An anonymous commenter expressed a desire to see how one might use SAS to draw a bubble plot with bubbles in three colors, corresponding to a fourth variable in the data set. (x, y, z for bubble size, and the category variable.) In a previous entries we discussed bubble plots and showed how to make the bubble print in two colors depending a fourth

*dichotomous*variable.

The SAS approach to this cannot be extended to fourth variables with many values: we show here an approach to generating this output. The R version below represents a trivial extension of the code demonstrated earlier.

**SAS**

We'll start by making some data-- 20 observations in each of 3 categories.

data testbubbles;

do cat = 1 to 3;

do i = 1 to 20;

abscissa = normal(0);

ordinate = normal(0);

z = uniform(0);

output;

end;

end;

run;

Our approach will be to make an

`annotate`data set using the

`annotate macros`(section 5.2).
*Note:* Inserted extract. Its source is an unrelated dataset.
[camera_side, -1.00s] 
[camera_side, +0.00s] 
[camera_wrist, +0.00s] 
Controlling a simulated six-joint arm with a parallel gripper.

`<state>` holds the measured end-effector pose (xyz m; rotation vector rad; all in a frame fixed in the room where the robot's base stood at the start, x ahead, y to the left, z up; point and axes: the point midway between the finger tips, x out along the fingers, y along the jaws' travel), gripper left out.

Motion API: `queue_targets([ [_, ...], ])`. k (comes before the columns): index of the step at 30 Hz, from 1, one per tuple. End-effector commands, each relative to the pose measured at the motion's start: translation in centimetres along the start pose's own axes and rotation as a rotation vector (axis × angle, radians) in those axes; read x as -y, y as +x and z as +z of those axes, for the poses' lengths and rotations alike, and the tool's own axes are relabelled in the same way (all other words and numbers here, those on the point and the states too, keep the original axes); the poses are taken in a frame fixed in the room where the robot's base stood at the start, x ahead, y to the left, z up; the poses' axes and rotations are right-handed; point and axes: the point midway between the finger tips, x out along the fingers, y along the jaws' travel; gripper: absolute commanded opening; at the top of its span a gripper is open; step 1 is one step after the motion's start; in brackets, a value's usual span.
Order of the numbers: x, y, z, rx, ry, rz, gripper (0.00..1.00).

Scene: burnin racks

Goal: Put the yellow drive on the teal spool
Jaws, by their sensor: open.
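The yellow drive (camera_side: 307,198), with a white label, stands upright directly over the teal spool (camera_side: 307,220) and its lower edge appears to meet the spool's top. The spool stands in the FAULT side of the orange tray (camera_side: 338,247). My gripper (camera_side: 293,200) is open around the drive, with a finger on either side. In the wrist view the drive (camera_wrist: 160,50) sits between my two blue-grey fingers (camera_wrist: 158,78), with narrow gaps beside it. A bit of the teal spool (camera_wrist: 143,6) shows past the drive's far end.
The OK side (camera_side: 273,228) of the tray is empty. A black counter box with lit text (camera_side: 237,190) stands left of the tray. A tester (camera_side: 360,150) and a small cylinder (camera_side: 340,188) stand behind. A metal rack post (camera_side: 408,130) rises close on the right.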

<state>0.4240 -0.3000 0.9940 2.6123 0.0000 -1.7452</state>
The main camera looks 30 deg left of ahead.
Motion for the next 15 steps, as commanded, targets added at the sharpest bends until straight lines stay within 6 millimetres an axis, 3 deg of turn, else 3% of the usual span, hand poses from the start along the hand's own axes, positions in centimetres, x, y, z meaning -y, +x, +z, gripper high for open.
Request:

The

`%slice`macro easily draws filled circles. Check its documentation for full details on the parameters it needs in the on-line help: SAS Products; SAS/GRAPH; The Annotate Facility; Annotate Dictionary. Here we note that the 5th parameter is the radius of the circle, chosen here as an arbitrary function of z that makes pleasingly sized circles. Other parameters reflect color density, arc, and starting angle, which could be used to represent additional variables.

%annomac;

data annobub1;

set testbubbles;

%system(2,2,3);

%slice(abscissa, ordinate, 0, 360, sqrt(3*z), green, ps, 0);

run;

Unfortunately, due to a quirk of the macro facility, I don't think the color can be changed conditionally in the preceding step. Instead, we need a new data step to do this.

data annobub2;

set annobub1;

if cat=2 then color="red";

if cat=3 then color="blue";

run;

Now we're ready to plot. We use the

`symbol`(section 5.2.2) statement to tell

`proc gplot`not to plot the data, add the annotate data set, and suppress the legend, as the default legend will not look correct here. An appropriate legend could be generated with a

`legend`statement.

symbol1 i=none r=3;

proc gplot data=testbubbles;

plot ordinate * abscissa = cat / annotate = annobub2 nolegend;

run;

quit;

The resulting plot is shown above. Improved axes are demonstrated throughout the book and in many previous blog posts.

**R**

The R approach merely requires passing three colors to the

`bg`option in the

`symbols()`function. To mimic SAS, we'll start by defining some data, then generate the vector of colors needed.

cat = rep(c(1, 2, 3), each=20)

abscissa = rnorm(60)

ordinate = rnorm(60)

z = runif(60)

plotcolor = ifelse(cat==1, "green", ifelse(cat==2, "red", "blue"))

The nested calls to the

`ifelse`function (section 1.11.2) allow vectorized conditional tests with more than two possibilities. Another option would be to use a

`for`loop (section 1.11.1) but this would be avoiding one of the strengths of R. In this example, I suppose I could have defined the

`cat`vector with the color values as well, and saved some keystrokes.

With the data generated and the color vector prepared, we need only call the

`symbols()`function.

symbols(ordinate, abscissa, circles=z, inches=1/5, bg=plotcolor)

The resulting plot is shown below.

I would rather use indexing to assign colors vector

plotcolor = c("green","red","blue")[cat]

Nice!

Thx for this. I was trying to find ways to plot bubble plots in R and it was hard to find. Now I know :)

Happy to be here, Anonymous. Check out the linked earlier entries or the documentation for symbols() to see a whole bunch of similar cool things to do.

Nice to see you guys are active again!

The sgplot procedure can also do this easily:

data test;

do i = 1 to 40;

cat = ceil(i/10);

x = normal(0) - cat;

y = x + normal(0);

size = normal(0);

output;

end;

run;

proc sgplot data = test;

bubble x=x y=y size=size / group=cat;

run;

quit;

Thanks for posting the sgplot proc, that is much easier! Do you know how to specify the different colors? There is the FILLATTRS color option, but I can't seem to figure out how to tell SAS to use more than one color.

Let's say in your example you want category1=red, category2=yellow, etc.

data attrmap;

retain id "myid";

length fillcolor $ 10;

input value $ fillcolor $;

datalines;

1 green

2 gray

3 blue

4 red

; run;

proc sgplot data = test dattrmap=attrmap;

bubble x=x y=y size=size / group=cat attrid=myid;

run;

quit;

I've been looking for an answer to the same question for quite a few hours. Thanks a lot, it really helped!